Exercise task — Retype each line exactly. Skip images.
━━ Data shown ━━
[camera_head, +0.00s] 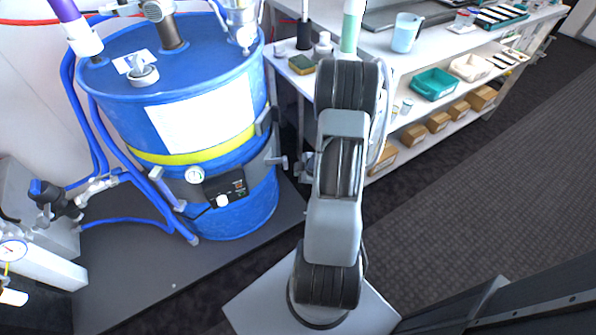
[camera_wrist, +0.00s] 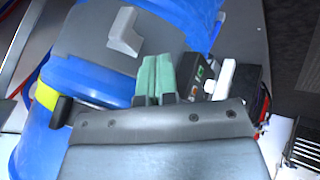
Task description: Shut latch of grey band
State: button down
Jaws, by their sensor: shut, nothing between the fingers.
━━━
Task output —
[camera_head, +0.00s] 
[camera_wrist, +0.00s] 
Task description: Shut latch of grey band
State: button down
Jaws, by their sensor: shut, nothing between the fingers.

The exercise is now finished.